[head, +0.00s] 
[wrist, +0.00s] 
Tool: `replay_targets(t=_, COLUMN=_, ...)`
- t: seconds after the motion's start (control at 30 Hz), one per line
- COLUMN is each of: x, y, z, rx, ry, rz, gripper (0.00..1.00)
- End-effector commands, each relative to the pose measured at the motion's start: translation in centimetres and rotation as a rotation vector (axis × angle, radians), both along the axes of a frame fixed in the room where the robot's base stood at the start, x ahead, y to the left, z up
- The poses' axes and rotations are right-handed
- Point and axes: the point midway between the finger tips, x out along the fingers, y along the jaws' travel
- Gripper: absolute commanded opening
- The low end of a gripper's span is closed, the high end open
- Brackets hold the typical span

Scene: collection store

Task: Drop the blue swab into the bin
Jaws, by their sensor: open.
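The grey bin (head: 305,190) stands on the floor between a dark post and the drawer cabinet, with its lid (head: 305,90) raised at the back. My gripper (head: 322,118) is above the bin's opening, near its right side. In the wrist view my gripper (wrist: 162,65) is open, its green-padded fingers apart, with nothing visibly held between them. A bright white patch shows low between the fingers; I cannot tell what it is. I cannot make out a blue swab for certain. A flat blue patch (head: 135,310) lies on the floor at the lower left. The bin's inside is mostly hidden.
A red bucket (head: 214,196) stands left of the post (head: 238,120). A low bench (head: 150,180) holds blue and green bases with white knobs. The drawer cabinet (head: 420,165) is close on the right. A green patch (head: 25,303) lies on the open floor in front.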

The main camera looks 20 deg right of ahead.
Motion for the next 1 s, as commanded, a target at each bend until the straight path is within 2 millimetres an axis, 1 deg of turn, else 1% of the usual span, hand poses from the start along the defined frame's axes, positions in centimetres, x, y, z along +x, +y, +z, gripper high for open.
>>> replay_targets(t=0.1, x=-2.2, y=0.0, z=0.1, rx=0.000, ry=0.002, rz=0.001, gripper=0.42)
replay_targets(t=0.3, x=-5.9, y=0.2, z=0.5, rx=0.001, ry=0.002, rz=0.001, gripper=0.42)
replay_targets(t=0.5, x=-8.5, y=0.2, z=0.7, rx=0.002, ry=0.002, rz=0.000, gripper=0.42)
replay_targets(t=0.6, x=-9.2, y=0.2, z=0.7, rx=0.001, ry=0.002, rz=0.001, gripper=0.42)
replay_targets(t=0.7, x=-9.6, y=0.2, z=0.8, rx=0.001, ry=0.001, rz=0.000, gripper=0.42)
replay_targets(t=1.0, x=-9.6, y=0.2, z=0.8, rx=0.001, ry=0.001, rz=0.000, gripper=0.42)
---
* [Written task]: Extract the complete data, matching each line exactly.

* [Correct result]:
[head, +0.00s] 
[wrist, +0.00s] 
Tool: `replay_targets(t=_, COLUMN=_, ...)`
- t: seconds after the motion's start (control at 30 Hz), one per line
- COLUMN is each of: x, y, z, rx, ry, rz, gripper (0.00..1.00)
- End-effector commands, each relative to the pose measured at the motion's start: translation in centimetres and rotation as a rotation vector (axis × angle, radians), both along the axes of a frame fixed in the room where the robot's base stood at the start, x ahead, y to the left, z up
- The poses' axes and rotations are right-handed
- Point and axes: the point midway between the finger tips, x out along the fingers, y along the jaws' travel
- Gripper: absolute commanded opening
- The low end of a gripper's span is closed, the high end open
- Brackets hold the typical span

Scene: collection store

Task: Drop the blue swab into the bin
Jaws, by their sensor: open.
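The grey bin (head: 305,190) stands on the floor between a dark post and the drawer cabinet, with its lid (head: 305,90) raised at the back. My gripper (head: 322,118) is above the bin's opening, near its right side. In the wrist view my gripper (wrist: 162,65) is open, its green-padded fingers apart, with nothing visibly held between them. A bright white patch shows low between the fingers; I cannot tell what it is. I cannot make out a blue swab for certain. A flat blue patch (head: 135,310) lies on the floor at the lower left. The bin's inside is mostly hidden.
A red bucket (head: 214,196) stands left of the post (head: 238,120). A low bench (head: 150,180) holds blue and green bases with white knobs. The drawer cabinet (head: 420,165) is close on the right. A green patch (head: 25,303) lies on the open floor in front.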

The main camera looks 20 deg right of ahead.
Motion for the next 1 s, as commanded, a target at each bend until the straight path is within 2 millimetres an axis, 1 deg of turn, else 1% of the usual span, hand poses from the start along the defined frame's axes, positions in centimetres, x, y, z along +x, +y, +z, gripper high for open.
>>> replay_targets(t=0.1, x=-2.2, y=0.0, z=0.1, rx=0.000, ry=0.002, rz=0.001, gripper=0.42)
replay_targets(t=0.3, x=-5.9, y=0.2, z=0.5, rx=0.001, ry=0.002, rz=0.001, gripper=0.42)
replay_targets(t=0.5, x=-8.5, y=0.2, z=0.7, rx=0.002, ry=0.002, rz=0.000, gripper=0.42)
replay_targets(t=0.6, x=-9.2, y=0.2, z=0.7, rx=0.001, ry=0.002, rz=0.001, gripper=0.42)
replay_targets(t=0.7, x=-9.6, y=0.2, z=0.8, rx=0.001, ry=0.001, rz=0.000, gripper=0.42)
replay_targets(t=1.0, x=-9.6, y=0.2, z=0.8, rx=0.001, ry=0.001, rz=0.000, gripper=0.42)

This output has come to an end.